Reproduce, character for character, the entries from their opening line through the line with "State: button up".
== Given information ==
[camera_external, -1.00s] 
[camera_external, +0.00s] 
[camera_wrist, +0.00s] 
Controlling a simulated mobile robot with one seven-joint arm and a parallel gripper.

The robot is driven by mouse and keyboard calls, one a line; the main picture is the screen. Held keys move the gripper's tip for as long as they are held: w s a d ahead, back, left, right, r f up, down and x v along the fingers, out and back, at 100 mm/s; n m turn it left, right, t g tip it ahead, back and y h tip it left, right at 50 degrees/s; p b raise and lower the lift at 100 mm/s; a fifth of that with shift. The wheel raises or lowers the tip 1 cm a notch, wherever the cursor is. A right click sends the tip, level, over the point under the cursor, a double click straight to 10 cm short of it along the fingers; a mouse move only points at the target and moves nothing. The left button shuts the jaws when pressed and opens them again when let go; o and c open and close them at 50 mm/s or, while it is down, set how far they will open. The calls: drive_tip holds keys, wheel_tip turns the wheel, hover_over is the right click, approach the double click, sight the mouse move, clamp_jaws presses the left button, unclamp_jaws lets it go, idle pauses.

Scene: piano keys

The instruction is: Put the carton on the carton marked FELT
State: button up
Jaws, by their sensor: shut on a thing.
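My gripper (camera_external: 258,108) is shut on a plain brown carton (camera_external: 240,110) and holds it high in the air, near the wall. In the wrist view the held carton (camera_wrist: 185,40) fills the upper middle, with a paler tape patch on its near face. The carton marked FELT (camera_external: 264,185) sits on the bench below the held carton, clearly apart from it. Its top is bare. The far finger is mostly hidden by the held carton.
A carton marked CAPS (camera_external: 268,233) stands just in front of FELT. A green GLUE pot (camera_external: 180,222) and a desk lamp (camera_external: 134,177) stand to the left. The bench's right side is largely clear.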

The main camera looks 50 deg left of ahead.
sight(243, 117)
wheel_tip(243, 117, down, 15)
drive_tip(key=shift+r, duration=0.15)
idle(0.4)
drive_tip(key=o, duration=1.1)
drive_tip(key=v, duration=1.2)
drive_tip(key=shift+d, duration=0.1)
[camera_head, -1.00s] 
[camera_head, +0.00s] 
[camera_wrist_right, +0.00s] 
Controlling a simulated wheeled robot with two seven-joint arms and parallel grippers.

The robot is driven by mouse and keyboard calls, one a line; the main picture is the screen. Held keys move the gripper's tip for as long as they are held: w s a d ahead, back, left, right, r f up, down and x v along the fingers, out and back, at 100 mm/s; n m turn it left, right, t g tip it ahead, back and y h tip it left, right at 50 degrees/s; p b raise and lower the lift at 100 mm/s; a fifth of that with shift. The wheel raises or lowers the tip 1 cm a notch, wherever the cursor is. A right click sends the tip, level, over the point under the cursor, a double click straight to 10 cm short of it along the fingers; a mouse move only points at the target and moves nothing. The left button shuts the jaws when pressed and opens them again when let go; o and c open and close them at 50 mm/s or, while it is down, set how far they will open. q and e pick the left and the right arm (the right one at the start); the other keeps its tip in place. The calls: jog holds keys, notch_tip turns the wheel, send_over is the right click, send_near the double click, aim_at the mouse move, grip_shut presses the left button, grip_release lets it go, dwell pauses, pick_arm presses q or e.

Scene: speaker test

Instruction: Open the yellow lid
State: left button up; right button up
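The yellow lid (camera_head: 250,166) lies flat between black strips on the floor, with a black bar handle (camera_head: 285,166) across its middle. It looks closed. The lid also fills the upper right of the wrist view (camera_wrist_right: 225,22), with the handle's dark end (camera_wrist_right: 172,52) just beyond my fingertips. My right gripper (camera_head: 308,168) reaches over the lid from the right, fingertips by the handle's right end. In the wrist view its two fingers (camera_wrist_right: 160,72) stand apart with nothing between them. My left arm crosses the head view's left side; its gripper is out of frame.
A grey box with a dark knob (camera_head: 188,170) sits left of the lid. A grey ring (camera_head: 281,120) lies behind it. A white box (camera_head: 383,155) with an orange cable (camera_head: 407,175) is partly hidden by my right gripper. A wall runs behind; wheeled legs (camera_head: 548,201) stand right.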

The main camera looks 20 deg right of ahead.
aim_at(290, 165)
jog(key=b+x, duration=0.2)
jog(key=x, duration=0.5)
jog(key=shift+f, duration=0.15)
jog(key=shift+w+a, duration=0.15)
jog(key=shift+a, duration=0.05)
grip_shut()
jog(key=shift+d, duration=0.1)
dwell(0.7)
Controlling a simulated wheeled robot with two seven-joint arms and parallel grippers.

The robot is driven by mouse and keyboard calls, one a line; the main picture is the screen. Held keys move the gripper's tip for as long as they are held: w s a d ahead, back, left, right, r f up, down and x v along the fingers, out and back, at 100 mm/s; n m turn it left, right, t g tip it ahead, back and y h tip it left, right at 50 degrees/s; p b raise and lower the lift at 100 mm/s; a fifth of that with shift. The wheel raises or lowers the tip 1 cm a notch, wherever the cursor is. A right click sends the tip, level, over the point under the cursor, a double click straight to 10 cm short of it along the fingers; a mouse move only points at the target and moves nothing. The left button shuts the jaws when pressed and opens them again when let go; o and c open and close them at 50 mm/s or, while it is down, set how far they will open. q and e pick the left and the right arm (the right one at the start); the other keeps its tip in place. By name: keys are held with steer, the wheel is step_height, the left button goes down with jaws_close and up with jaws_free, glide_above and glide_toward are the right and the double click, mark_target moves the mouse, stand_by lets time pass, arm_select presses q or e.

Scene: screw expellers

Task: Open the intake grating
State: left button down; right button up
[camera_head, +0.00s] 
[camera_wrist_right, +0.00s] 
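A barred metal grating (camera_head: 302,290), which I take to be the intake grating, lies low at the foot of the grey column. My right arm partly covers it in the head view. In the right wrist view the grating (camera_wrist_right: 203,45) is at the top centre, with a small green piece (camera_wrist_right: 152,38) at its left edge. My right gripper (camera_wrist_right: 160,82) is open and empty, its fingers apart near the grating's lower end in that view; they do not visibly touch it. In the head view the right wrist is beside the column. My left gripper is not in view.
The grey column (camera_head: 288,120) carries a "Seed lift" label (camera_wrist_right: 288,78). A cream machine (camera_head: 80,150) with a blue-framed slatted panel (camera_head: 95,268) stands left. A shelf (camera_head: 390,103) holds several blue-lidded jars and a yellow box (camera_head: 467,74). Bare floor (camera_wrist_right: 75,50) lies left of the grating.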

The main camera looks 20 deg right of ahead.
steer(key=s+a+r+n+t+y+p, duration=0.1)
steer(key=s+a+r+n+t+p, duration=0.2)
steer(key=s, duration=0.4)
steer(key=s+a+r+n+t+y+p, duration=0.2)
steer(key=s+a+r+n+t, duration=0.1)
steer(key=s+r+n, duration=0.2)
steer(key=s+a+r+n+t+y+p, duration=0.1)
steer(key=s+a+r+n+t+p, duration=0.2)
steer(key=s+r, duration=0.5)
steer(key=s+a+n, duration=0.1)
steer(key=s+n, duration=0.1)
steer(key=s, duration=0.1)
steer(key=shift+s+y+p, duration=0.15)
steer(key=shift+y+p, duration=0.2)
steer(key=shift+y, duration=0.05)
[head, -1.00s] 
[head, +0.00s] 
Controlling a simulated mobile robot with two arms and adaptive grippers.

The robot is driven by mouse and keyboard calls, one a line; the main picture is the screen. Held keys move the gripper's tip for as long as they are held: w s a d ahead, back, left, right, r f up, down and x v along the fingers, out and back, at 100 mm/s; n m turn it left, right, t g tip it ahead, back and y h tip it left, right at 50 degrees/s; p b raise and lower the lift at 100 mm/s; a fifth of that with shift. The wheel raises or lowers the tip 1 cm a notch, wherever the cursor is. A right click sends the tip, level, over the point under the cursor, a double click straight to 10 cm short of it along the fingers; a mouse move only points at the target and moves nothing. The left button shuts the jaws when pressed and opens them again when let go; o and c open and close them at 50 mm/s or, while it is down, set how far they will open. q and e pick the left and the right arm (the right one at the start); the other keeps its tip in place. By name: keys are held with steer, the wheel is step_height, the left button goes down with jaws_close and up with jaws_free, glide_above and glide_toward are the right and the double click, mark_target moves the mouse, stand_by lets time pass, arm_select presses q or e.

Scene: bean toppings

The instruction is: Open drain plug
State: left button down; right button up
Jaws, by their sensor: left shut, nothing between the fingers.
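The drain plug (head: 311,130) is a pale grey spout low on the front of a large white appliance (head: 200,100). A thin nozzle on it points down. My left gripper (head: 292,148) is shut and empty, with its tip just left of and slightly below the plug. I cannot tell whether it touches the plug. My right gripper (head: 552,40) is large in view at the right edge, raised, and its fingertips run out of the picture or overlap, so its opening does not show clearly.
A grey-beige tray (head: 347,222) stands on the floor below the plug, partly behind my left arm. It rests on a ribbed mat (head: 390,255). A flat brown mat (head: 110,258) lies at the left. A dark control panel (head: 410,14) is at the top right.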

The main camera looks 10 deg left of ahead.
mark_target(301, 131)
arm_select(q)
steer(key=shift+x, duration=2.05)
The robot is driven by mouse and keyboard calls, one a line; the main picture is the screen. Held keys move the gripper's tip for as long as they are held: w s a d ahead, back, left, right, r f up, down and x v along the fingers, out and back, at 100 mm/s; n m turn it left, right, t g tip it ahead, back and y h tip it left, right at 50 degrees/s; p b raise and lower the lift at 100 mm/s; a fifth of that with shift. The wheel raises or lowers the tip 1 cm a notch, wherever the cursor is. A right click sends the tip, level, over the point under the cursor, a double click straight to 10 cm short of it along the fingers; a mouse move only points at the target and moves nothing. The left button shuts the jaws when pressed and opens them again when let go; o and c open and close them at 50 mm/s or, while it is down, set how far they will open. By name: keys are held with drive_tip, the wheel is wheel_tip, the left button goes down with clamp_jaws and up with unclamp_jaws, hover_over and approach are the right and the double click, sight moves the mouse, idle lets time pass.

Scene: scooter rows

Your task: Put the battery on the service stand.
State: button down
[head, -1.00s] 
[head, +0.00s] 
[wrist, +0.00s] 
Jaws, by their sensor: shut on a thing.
===
▸ **Answer to this exercise**
[camera_external, -1.00s] 
[camera_external, +0.00s] 
[camera_wrist, +0.00s] 
Controlling a simulated mobile robot with one seven-joint arm and a parallel gripper.

The robot is driven by mouse and keyboard calls, one a line; the main picture is the screen. Held keys move the gripper's tip for as long as they are held: w s a d ahead, back, left, right, r f up, down and x v along the fingers, out and back, at 100 mm/s; n m turn it left, right, t g tip it ahead, back and y h tip it left, right at 50 degrees/s; p b raise and lower the lift at 100 mm/s; a fifth of that with shift. The wheel raises or lowers the tip 1 cm a notch, wherever the cursor is. A right click sends the tip, level, over the point under the cursor, a double click straight to 10 cm short of it along the fingers; a mouse move only points at the target and moves nothing. The left button shuts the jaws when pressed and opens them again when let go; o and c open and close them at 50 mm/s or, while it is down, set how far they will open. The calls: drive_tip holds keys, wheel_tip turns the wheel, hover_over is the right click, approach the double click, sight the mouse move, clamp_jaws presses the left button, unclamp_jaws lets it go, idle pauses.

Scene: piano keys

The instruction is: Put the carton on the carton marked FELT
State: button up

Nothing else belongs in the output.